I designed a discrete Butterworth filter using the DSP package. How can I create a Bode plot of the transfer function?

using DSP

function create_filter(cut_off_freq; order=4, type=:Butter, dt)
    if type == :Butter
        return Filters.digitalfilter(Filters.Lowpass(cut_off_freq; fs=1/dt), Filters.Butterworth(order))
    elseif type == :Cheby1
        return Filters.digitalfilter(Filters.Lowpass(cut_off_freq; fs=1/dt), Filters.Chebyshev1(order, 0.01))
    end
end

dt = 0.05
cut_off_freq = 2.0 # Hz
butter = create_filter(cut_off_freq; order=4, dt)
using ControlSystemsBase, Plots
bodeplot(tf(butter))

3 Likes

Using only DSP.jl, you could do:

using DSP, Plots; gr()
default(fontfamily="Computer Modern", framestyle=:box, dpi=600)

w = range(1e-9, pi, 1024)
h = freqz(butter, w)

ws = (w/pi)*(0.5/dt)
p1 = plot(ws, 20*log10.(abs.(h)), xlims=(1e-2, 10), ylims=(-60, 6), xscale=:log10, xlabel="", ylabel="Magnitude (db)", label=false, title="2Hz Lowpass 4th-order Butterworth", lw=2, c=:blue, minorgrid=true)
p2 = plot(ws, 180/pi*unwrap(angle.(h)), xlims=(1e-2, 10), ylims=(-360, 6), xscale=:log10, xlabel="Frequency (Hz)",ylabel="Phase (deg)", label=false, lw=2, c=:red, minorgrid=true)
plot(p1, p2, layout=(2,1), size=(800, 800))

which produces:

3 Likes

Thanks!
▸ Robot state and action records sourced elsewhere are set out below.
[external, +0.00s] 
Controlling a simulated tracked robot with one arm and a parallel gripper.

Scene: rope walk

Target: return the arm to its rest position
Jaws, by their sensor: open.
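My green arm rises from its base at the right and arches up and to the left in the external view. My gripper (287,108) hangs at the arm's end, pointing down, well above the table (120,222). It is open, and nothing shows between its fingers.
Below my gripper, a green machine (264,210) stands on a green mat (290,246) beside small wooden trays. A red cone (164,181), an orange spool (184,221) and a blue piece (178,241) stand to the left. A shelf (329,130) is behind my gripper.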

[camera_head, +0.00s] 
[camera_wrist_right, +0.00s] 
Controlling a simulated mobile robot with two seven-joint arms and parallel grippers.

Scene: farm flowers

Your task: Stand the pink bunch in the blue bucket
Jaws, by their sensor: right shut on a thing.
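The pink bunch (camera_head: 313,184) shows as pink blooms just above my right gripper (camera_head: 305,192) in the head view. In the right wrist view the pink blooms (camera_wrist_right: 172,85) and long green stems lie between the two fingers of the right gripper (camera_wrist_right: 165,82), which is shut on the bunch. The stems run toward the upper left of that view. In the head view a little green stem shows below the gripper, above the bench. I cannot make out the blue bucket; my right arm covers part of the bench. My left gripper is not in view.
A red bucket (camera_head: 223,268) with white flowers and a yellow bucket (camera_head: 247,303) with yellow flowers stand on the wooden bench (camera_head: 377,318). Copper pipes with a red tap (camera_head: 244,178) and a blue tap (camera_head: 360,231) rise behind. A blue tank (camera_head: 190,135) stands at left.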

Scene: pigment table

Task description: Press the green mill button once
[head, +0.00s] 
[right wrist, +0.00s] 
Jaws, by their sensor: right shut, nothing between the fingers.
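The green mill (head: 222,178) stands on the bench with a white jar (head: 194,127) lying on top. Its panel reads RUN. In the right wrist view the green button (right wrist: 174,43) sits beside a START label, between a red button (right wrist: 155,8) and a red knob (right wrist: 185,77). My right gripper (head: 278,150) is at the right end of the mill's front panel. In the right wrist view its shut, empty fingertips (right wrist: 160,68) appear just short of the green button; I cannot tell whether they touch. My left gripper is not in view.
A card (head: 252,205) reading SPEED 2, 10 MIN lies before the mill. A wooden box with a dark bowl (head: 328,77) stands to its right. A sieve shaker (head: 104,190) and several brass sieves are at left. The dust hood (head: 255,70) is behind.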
But there is a small mistake in your code,it must be:

tf(butter, dt)

with dt being the sampling time, otherwise the result is wrong.
I used this script to create this plot:

Thanks! Always good to have less package dependencies.

1 Like

Added minorgrid=true, which was an important omission for this type of logarithmic scale plots.